**OBJECTIVE:**
List each line of the data that holds the string "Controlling", please.
---*---
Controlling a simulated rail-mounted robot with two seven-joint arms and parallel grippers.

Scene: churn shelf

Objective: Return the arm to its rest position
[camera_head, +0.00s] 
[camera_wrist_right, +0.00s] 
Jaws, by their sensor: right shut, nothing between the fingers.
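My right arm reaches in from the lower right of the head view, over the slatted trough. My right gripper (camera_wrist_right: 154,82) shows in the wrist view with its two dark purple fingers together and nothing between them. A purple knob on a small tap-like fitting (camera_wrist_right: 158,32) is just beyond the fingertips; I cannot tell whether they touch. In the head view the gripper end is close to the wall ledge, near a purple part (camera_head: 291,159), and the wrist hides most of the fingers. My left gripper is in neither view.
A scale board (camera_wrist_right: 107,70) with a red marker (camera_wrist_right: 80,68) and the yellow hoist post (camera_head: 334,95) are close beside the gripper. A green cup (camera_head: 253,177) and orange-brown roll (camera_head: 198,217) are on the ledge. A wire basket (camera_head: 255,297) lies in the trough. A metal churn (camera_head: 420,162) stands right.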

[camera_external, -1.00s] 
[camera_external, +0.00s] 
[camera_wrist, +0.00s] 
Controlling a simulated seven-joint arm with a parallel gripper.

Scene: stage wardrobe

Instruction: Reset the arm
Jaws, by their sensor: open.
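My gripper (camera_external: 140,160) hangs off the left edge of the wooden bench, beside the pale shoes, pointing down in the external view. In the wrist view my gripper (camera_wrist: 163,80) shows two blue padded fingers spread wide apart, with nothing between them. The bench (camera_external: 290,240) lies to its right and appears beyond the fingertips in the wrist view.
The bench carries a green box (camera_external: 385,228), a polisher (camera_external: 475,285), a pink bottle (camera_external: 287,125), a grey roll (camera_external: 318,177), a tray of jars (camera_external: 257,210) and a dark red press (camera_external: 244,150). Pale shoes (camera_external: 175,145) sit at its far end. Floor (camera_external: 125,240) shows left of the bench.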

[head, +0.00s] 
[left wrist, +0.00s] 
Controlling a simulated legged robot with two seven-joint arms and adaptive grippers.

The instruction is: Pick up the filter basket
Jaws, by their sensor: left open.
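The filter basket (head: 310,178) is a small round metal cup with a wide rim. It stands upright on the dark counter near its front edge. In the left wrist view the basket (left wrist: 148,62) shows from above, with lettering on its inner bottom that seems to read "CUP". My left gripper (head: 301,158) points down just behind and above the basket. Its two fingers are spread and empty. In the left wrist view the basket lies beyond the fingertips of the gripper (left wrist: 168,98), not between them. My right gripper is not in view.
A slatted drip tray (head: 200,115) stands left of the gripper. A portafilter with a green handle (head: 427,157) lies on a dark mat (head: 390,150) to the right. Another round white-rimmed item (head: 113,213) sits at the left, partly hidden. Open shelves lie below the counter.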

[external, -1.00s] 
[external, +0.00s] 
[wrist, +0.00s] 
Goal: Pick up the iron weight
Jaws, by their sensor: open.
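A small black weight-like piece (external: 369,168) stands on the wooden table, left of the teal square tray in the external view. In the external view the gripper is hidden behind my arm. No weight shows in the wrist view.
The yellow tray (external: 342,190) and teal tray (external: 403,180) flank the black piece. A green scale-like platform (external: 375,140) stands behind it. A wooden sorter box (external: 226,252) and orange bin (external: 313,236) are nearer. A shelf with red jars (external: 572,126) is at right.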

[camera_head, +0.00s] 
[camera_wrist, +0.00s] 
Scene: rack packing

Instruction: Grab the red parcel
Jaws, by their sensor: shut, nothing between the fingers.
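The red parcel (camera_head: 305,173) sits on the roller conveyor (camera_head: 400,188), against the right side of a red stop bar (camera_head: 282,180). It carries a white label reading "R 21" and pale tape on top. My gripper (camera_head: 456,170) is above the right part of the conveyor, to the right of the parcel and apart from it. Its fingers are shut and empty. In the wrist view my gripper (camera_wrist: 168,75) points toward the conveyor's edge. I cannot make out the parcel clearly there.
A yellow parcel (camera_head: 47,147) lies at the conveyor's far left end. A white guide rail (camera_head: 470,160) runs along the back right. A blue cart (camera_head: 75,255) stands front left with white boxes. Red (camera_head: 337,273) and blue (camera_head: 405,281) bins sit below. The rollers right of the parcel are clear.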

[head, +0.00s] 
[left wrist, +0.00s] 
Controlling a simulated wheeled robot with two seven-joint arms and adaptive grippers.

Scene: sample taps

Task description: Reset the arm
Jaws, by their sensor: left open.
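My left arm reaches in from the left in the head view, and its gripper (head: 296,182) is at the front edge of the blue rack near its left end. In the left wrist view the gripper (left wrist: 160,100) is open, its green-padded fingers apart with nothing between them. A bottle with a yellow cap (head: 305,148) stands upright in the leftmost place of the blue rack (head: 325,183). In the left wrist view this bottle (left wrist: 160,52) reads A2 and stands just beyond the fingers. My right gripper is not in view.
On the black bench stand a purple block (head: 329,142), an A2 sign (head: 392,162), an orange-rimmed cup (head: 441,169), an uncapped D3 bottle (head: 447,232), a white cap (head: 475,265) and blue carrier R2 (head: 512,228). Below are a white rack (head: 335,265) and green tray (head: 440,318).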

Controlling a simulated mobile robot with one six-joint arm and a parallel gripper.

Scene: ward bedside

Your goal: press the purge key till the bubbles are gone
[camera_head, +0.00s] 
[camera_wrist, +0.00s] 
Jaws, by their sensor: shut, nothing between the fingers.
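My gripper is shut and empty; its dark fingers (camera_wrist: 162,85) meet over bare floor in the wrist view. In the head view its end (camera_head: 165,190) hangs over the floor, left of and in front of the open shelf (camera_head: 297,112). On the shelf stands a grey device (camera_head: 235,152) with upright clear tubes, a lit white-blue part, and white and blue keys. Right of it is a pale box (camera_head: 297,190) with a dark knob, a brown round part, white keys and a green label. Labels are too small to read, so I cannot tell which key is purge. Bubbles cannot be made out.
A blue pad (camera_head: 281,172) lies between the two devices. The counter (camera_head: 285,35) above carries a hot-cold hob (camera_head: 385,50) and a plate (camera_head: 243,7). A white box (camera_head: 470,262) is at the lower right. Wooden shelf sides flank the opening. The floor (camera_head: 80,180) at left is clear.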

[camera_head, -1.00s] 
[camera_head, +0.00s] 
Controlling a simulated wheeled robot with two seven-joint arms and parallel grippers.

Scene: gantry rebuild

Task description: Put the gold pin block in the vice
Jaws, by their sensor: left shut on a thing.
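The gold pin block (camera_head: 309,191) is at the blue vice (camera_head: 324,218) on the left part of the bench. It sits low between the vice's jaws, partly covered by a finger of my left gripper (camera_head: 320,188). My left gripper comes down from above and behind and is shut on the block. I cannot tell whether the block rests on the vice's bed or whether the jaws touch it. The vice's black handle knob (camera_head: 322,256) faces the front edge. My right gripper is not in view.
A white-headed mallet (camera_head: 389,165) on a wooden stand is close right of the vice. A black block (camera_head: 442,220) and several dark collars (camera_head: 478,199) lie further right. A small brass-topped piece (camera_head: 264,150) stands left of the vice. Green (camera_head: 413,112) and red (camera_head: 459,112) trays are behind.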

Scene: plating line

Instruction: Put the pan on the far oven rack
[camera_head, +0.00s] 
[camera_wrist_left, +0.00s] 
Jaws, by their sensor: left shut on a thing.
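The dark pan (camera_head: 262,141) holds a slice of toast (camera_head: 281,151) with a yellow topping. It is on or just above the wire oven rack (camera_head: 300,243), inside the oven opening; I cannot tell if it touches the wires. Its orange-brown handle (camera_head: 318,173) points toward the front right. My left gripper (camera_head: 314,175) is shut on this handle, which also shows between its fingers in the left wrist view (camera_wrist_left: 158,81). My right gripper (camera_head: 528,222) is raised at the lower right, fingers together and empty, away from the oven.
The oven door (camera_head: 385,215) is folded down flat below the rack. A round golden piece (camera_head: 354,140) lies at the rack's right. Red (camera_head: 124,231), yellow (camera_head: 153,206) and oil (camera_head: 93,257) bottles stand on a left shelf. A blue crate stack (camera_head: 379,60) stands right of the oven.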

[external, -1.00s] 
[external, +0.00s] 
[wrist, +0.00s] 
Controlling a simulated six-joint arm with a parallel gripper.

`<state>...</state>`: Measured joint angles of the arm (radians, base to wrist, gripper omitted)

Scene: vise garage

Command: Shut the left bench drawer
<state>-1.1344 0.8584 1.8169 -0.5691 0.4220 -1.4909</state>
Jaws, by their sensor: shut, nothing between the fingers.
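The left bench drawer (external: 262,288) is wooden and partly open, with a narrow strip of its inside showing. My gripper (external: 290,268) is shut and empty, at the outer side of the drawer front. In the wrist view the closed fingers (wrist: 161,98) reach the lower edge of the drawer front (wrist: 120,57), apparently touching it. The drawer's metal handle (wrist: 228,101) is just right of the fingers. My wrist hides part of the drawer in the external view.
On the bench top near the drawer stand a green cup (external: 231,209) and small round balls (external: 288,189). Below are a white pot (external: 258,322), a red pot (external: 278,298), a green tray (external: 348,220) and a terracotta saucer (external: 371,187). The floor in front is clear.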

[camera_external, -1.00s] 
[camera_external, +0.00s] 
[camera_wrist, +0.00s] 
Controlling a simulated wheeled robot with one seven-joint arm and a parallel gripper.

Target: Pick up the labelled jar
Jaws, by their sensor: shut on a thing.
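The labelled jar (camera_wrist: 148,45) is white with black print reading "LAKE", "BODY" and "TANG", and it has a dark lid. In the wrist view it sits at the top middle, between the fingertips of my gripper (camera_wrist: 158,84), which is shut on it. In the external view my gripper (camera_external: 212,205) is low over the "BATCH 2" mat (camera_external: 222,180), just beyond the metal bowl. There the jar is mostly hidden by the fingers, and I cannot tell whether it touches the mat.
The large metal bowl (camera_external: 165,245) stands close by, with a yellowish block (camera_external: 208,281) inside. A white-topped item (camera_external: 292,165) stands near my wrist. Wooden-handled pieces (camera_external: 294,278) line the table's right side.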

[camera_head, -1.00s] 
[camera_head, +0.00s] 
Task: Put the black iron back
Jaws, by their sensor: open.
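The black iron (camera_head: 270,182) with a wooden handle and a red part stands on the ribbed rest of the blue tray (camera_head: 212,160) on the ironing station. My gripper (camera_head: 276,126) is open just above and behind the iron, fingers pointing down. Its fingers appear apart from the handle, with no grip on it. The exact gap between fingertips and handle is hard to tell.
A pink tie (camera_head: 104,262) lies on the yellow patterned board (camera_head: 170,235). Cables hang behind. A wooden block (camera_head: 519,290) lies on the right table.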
---*---
**WRITTEN RESPONSE:**
Controlling a simulated rail-mounted robot with two seven-joint arms and parallel grippers.
Controlling a simulated seven-joint arm with a parallel gripper.
Controlling a simulated legged robot with two seven-joint arms and adaptive grippers.
Controlling a simulated wheeled robot with two seven-joint arms and adaptive grippers.
Controlling a simulated mobile robot with one six-joint arm and a parallel gripper.
Controlling a simulated wheeled robot with two seven-joint arms and parallel grippers.
Controlling a simulated six-joint arm with a parallel gripper.
Controlling a simulated wheeled robot with one seven-joint arm and a parallel gripper.

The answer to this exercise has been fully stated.